From the listing below, copy only the lines running from the line that contains "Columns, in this" to the line that contains "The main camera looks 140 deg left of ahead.", both included.

#### ENTRIES PROVIDED:
#####
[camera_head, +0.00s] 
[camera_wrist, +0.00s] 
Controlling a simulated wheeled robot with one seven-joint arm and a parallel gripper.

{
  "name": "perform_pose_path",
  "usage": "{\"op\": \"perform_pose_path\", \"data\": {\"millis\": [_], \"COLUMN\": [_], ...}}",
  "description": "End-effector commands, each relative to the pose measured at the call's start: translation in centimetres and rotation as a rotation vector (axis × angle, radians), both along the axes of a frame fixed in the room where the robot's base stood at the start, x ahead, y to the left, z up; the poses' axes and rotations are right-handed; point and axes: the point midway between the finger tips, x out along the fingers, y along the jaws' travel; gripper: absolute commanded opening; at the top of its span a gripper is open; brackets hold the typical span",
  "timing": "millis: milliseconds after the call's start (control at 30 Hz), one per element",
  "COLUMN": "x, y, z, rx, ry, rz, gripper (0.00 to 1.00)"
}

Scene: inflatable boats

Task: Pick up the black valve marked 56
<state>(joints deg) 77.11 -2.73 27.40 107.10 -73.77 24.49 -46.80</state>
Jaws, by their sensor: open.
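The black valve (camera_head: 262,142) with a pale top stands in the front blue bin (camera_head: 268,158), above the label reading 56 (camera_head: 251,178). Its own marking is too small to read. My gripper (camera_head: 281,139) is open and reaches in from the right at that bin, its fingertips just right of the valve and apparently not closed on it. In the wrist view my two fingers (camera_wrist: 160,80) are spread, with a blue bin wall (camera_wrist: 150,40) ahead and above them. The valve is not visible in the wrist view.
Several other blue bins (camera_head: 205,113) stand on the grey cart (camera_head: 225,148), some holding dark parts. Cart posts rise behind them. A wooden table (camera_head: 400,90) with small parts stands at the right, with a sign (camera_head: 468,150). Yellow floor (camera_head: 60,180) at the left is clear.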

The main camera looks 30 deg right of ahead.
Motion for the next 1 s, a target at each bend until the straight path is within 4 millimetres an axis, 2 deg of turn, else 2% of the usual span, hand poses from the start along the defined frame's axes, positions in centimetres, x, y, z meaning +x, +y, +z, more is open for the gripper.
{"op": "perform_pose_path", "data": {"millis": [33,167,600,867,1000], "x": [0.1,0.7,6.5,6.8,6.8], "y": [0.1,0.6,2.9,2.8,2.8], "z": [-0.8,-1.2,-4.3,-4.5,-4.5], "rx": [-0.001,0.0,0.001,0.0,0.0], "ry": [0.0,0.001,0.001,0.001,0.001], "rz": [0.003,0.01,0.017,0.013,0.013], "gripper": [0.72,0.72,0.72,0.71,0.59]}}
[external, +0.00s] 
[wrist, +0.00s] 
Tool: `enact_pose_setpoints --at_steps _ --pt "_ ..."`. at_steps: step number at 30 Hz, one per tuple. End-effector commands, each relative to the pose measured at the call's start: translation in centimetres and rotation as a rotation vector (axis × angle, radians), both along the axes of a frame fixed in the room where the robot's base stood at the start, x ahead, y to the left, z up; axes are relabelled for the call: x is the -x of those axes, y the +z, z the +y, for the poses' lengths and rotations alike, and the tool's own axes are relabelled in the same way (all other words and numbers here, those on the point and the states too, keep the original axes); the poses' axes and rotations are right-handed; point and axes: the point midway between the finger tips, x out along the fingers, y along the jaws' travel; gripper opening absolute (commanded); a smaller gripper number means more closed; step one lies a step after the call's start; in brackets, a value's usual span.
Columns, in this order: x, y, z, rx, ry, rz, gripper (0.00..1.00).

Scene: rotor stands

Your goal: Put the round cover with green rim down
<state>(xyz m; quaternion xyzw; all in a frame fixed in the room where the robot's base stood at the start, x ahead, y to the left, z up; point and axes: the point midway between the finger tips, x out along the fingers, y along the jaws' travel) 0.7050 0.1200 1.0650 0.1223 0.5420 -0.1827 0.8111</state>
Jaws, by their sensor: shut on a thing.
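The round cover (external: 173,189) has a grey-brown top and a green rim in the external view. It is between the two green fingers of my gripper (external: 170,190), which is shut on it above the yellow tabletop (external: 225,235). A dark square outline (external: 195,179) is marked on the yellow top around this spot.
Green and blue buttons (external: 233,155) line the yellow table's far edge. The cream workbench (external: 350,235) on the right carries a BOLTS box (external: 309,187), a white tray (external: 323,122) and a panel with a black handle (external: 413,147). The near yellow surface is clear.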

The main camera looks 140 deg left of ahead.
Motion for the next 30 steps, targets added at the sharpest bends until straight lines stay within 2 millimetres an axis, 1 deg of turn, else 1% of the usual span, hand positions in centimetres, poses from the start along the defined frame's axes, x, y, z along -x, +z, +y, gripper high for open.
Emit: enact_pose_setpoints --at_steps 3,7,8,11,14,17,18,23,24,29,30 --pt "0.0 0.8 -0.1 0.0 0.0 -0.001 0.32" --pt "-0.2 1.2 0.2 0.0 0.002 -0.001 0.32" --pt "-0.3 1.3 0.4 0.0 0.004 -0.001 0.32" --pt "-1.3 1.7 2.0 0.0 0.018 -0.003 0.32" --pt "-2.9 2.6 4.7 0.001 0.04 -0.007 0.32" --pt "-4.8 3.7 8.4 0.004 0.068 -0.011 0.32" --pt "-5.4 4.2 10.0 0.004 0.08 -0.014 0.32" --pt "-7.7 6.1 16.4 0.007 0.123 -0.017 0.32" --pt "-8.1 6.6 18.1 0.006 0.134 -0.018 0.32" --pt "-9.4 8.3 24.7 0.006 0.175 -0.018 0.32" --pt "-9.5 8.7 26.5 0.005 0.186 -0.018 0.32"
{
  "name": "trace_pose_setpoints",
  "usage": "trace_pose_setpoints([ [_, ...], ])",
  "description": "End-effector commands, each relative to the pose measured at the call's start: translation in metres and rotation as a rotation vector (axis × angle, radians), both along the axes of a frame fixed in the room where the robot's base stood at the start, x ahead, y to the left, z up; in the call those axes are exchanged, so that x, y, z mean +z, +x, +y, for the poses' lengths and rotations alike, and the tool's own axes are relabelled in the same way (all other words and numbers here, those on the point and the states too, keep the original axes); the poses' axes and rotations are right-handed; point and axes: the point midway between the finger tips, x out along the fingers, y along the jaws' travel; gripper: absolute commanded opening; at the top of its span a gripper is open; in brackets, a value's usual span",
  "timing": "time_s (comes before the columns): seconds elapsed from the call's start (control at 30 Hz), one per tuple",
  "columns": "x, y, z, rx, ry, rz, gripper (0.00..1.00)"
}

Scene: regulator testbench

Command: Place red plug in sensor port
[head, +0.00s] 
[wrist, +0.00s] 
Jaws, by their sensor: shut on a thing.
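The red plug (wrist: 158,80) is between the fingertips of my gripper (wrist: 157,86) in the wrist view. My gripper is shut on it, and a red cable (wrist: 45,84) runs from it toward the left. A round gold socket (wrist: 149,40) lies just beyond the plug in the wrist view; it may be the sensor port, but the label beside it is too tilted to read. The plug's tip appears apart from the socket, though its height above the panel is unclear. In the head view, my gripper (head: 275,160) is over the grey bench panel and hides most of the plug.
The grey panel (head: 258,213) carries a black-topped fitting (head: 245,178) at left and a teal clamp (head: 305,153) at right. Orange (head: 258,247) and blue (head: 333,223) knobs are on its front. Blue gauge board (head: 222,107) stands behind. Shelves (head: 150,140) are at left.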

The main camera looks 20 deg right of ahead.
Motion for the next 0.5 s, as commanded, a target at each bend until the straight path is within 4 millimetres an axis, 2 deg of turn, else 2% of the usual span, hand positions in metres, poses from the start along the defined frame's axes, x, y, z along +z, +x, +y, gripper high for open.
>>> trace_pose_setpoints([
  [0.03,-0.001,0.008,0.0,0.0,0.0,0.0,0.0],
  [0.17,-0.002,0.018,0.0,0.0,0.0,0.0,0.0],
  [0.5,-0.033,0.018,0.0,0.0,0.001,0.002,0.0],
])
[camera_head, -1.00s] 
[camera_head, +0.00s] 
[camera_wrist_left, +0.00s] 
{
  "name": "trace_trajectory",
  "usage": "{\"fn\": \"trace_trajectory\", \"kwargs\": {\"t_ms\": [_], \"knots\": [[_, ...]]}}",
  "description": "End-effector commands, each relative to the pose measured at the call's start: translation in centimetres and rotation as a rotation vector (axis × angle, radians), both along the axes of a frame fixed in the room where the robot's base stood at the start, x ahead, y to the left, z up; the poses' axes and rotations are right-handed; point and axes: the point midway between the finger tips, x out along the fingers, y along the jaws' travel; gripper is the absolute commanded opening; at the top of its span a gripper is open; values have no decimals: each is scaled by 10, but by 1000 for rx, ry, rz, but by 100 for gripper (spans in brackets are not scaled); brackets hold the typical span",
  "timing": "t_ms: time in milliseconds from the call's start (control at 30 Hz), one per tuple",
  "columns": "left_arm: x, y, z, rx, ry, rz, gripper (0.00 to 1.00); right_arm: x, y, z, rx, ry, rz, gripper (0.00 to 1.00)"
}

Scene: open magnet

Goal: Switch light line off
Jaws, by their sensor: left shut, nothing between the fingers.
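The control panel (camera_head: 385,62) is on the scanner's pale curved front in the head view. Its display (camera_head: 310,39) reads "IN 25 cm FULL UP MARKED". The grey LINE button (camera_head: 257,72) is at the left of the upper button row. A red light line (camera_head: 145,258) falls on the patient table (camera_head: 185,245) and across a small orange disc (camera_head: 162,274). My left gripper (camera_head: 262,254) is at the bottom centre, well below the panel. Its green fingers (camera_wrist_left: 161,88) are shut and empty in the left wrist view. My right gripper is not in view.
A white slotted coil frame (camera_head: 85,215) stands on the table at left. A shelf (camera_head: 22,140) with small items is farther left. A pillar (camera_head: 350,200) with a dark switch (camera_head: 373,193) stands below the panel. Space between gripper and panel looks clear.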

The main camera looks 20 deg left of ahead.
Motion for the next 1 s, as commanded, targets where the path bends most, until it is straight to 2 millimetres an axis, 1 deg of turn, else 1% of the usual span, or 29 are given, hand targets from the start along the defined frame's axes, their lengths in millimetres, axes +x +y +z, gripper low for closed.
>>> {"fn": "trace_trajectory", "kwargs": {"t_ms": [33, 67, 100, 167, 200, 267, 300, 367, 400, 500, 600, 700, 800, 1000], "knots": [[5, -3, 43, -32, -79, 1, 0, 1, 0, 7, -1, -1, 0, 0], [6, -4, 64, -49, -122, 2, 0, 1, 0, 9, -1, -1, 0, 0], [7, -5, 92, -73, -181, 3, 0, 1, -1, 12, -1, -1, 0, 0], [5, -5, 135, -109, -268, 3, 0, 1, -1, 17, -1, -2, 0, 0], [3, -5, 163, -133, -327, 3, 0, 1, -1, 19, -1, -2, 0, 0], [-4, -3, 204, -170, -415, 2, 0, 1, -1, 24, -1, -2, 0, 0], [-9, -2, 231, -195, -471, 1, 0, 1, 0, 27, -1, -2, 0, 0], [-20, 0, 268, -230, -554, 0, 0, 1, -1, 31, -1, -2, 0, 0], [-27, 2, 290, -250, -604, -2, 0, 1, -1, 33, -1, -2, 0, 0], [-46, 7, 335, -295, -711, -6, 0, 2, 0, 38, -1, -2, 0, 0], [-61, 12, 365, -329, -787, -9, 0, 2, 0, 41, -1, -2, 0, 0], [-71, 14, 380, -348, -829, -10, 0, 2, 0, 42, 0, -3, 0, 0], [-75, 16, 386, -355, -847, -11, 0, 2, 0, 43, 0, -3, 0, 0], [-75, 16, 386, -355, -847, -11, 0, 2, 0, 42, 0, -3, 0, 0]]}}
#####
#### TASK SOLUTION:
Columns, in this order: x, y, z, rx, ry, rz, gripper (0.00..1.00).

Scene: rotor stands

Your goal: Put the round cover with green rim down
<state>(xyz m; quaternion xyzw; all in a frame fixed in the room where the robot's base stood at the start, x ahead, y to the left, z up; point and axes: the point midway between the finger tips, x out along the fingers, y along the jaws' travel) 0.7050 0.1200 1.0650 0.1223 0.5420 -0.1827 0.8111</state>
Jaws, by their sensor: shut on a thing.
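The round cover (external: 173,189) has a grey-brown top and a green rim in the external view. It is between the two green fingers of my gripper (external: 170,190), which is shut on it above the yellow tabletop (external: 225,235). A dark square outline (external: 195,179) is marked on the yellow top around this spot.
Green and blue buttons (external: 233,155) line the yellow table's far edge. The cream workbench (external: 350,235) on the right carries a BOLTS box (external: 309,187), a white tray (external: 323,122) and a panel with a black handle (external: 413,147). The near yellow surface is clear.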

The main camera looks 140 deg left of ahead.

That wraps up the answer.